EU privacy watchdogs to look into harvesting of data from social media

FILE PHOTO: Men look at their mobile phones as they walk on the esplanade of La Defense in the financial and business district of La Defense, west of Paris, France March 26, 2018. REUTERS/Gonzalo Fuentes

BRUSSELS (Reuters) - European Union privacy watchdogs will look deeper into the harvesting of personal data from social networks for economic or political purposes following the scandal engulfing Facebook Inc. after data from nearly 87 million users was improperly accessed.

“A multi-billion dollar social media platform saying it is sorry simply is not enough,” Andrea Jelinek, chair of the group of EU data protection authorities, said in a statement on Thursday.

The world’s largest social network has been rattled by the revelation that the personal data of tens of millions of Facebook users ended up in the hands of British political consultancy Cambridge Analytica - which has counted U.S. President Donald Trump’s election campaign among its clients.

“This is why we are creating a Social Media Working Group.
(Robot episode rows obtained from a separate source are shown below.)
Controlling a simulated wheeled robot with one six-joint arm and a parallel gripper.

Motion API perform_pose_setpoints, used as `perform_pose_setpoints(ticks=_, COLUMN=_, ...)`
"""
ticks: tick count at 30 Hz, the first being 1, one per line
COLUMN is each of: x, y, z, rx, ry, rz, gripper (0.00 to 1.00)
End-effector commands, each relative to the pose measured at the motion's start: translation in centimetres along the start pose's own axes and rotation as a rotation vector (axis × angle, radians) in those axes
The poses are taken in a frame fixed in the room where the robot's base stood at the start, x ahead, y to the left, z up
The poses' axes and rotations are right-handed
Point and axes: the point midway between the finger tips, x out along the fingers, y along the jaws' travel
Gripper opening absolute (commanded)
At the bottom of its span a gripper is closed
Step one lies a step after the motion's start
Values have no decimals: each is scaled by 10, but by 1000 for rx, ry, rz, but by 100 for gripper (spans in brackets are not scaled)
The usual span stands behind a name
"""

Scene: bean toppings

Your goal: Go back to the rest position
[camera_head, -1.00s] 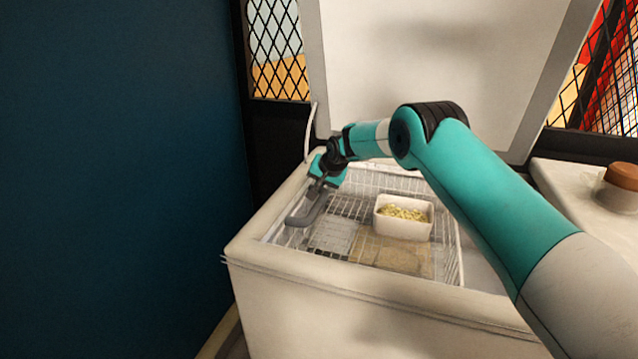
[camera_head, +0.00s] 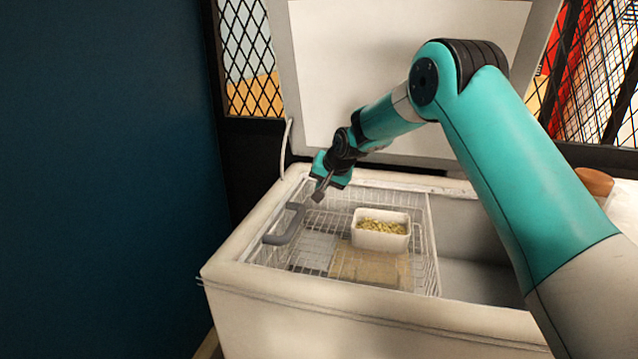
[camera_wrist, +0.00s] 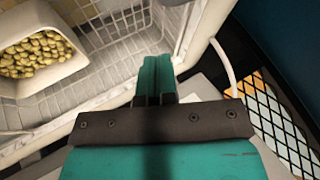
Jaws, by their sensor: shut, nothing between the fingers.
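My gripper (camera_head: 320,193) hangs over the back left part of the wire basket (camera_head: 432,262) in the open chest freezer (camera_head: 330,312). Its teal fingers are shut with nothing between them, as the wrist view (camera_wrist: 155,80) also shows. A white container (camera_head: 381,239) of yellowish beans (camera_head: 383,227) sits in the basket, to the right of my gripper and apart from it. The container also shows at the upper left of the wrist view (camera_wrist: 50,75). A grey handle (camera_head: 283,228) stands at the basket's left side, just below my gripper in the head view.
The freezer lid (camera_head: 400,70) stands raised behind my arm. A dark blue wall (camera_head: 100,180) rises on the left. Black mesh panels (camera_head: 245,60) stand behind. A brown flat pack (camera_head: 370,268) lies in the basket. The freezer's right compartment (camera_head: 480,275) looks empty where visible.

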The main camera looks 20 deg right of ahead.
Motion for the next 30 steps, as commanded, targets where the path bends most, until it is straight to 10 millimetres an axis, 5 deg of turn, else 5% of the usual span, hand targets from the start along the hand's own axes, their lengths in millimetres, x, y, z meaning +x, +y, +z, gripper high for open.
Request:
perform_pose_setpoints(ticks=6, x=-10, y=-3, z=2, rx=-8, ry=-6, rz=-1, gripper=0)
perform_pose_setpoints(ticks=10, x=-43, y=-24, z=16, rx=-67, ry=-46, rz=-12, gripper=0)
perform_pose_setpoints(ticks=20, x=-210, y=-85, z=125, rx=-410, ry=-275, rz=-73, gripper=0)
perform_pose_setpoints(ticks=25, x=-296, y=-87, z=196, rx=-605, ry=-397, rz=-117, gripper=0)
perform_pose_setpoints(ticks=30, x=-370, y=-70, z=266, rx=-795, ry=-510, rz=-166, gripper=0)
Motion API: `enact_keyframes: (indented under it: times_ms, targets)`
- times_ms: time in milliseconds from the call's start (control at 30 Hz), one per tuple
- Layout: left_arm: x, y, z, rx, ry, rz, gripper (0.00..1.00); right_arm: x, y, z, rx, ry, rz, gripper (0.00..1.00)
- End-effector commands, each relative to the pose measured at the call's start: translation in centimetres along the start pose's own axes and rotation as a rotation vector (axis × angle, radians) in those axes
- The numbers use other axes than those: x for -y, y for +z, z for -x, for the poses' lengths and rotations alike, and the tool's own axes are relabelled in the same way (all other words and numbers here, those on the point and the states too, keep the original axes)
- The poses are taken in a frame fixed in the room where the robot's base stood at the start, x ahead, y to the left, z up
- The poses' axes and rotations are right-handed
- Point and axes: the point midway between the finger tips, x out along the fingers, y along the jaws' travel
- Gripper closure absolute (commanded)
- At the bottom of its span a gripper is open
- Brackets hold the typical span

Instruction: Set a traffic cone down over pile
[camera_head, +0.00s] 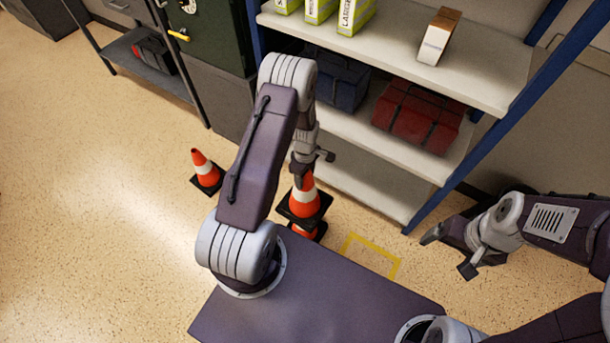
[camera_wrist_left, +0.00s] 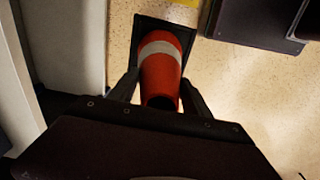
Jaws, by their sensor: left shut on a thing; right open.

What we are seeing today is most likely only one instance of the much wider spread practice of harvesting personal data from social media for economic or political reasons,” Jelinek said after a two-day meeting of the regulators.

The group must formulate a long-term strategy, the statement read, although it did not include any details on the kinds of steps it may take.

Britain’s Information Commissioner’s Office (ICO) is leading the European probe into the Cambridge Analytica scandal.

A landmark data privacy law will enter into force in the EU on May 25, giving Europeans the right to know what data is stored on them and the right to have it deleted.

Under the new law, companies will need the explicit consent of users before using their data and they will have to be more specific about how they use it. Companies who break the law could face fines of up to 4 percent of their annual global turnover.